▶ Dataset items
==============================

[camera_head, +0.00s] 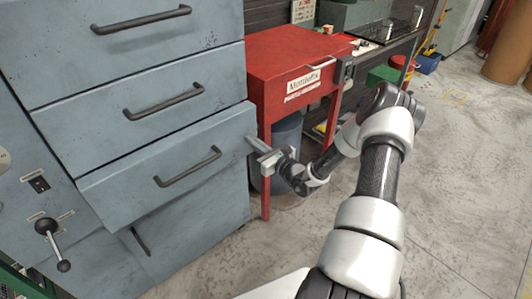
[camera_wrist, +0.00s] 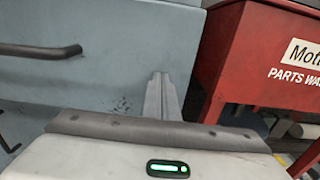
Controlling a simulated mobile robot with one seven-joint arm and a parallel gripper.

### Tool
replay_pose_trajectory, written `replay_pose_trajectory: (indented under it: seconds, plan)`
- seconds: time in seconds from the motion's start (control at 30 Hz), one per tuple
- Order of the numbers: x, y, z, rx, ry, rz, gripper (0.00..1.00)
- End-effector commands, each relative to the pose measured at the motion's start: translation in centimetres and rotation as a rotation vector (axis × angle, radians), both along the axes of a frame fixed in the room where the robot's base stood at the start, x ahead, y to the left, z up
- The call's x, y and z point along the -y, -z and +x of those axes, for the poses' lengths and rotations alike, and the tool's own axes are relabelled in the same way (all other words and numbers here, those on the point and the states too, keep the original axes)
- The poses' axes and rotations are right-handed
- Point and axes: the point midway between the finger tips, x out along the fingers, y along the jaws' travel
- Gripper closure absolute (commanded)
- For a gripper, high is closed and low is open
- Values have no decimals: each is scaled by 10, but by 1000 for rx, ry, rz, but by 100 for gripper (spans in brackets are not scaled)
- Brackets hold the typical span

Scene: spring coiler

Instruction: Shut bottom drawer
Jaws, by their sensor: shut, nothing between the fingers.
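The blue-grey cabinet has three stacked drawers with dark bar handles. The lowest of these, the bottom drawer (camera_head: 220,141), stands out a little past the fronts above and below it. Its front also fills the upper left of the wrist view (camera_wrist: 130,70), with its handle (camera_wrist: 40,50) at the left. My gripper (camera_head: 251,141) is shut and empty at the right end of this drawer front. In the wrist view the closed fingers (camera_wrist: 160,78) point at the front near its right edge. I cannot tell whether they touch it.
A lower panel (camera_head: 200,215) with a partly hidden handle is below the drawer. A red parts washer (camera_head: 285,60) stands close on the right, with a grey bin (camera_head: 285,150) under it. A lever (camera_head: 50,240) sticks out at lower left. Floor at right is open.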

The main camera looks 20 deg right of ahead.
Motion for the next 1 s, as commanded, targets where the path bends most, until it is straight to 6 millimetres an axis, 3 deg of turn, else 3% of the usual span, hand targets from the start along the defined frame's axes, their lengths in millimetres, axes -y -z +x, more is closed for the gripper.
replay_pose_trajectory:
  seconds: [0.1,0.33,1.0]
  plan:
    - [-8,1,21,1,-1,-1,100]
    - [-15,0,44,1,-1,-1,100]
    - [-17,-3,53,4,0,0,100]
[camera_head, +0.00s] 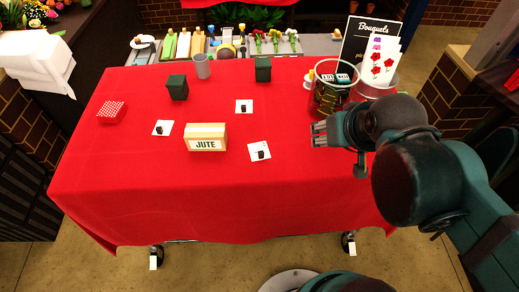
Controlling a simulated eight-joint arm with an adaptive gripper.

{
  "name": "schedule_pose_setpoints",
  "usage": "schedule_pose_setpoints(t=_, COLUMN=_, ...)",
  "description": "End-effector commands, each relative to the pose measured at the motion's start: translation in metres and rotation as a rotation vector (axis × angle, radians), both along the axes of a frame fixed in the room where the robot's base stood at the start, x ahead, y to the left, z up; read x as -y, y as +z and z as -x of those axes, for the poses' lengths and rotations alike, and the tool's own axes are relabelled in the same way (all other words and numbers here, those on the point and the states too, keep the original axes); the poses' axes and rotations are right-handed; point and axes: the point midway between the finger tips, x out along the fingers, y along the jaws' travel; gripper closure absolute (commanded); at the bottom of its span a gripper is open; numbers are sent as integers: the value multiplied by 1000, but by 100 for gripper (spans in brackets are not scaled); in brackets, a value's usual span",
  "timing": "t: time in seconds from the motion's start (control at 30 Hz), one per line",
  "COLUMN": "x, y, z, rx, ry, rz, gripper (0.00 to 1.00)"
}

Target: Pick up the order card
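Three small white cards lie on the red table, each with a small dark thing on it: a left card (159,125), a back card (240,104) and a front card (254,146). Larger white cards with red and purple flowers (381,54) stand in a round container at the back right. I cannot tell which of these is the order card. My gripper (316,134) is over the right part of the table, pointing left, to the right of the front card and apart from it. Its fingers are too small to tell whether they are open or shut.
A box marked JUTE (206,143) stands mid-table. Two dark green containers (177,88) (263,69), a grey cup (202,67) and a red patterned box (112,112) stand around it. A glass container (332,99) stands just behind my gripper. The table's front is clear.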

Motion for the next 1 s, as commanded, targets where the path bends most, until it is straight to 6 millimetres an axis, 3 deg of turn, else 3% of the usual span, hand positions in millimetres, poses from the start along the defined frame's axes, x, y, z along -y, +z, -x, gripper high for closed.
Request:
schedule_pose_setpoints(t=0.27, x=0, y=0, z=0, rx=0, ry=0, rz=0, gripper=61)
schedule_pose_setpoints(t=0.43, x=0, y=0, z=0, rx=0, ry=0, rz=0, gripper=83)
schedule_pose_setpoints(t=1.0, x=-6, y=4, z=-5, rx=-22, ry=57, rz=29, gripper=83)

==============================

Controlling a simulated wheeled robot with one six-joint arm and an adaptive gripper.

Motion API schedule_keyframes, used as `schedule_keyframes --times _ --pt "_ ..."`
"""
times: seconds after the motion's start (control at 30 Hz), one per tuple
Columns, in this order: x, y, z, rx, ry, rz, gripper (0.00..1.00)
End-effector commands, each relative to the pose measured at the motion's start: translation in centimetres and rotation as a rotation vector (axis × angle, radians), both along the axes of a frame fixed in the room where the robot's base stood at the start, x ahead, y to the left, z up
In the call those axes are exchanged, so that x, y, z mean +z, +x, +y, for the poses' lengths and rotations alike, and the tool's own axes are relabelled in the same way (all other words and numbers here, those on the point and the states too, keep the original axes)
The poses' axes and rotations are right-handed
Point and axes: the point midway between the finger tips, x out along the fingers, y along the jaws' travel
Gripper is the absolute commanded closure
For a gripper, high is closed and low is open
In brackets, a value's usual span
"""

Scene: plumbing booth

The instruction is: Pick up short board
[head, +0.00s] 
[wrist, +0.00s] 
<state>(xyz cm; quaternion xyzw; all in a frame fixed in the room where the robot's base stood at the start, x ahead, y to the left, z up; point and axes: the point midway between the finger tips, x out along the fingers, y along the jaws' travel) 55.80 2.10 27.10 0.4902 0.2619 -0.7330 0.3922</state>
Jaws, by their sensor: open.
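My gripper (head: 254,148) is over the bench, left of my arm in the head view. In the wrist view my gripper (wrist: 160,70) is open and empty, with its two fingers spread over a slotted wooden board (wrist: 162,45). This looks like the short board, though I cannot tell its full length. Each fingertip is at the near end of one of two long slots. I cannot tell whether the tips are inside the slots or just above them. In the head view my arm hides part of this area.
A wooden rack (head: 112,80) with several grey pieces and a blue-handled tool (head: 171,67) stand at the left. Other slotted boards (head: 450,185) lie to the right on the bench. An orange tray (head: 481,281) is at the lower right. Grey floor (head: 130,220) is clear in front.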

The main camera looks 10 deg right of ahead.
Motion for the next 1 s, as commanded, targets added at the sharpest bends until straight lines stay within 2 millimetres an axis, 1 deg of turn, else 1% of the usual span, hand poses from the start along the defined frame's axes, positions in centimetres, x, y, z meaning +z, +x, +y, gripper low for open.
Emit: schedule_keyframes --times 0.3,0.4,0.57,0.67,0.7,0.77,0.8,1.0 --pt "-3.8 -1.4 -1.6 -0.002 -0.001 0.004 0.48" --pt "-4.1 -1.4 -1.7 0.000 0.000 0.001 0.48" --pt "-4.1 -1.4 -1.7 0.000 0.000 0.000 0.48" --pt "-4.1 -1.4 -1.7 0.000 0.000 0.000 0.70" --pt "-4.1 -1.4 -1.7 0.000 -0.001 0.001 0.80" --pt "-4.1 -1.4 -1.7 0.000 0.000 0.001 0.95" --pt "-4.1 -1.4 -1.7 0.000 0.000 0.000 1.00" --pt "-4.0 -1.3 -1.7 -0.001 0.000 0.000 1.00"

==============================

▶ EXERCISE PROMPT
Each line from the one holding "- For a gripper, high" to the one holding "Instruction: Shut bottom drawer", those two included, is to be transcribed exactly, and no other line.

▶ TASK RESULT
- For a gripper, high is closed and low is open
- Values have no decimals: each is scaled by 10, but by 1000 for rx, ry, rz, but by 100 for gripper (spans in brackets are not scaled)
- Brackets hold the typical span

Scene: spring coiler

Instruction: Shut bottom drawer

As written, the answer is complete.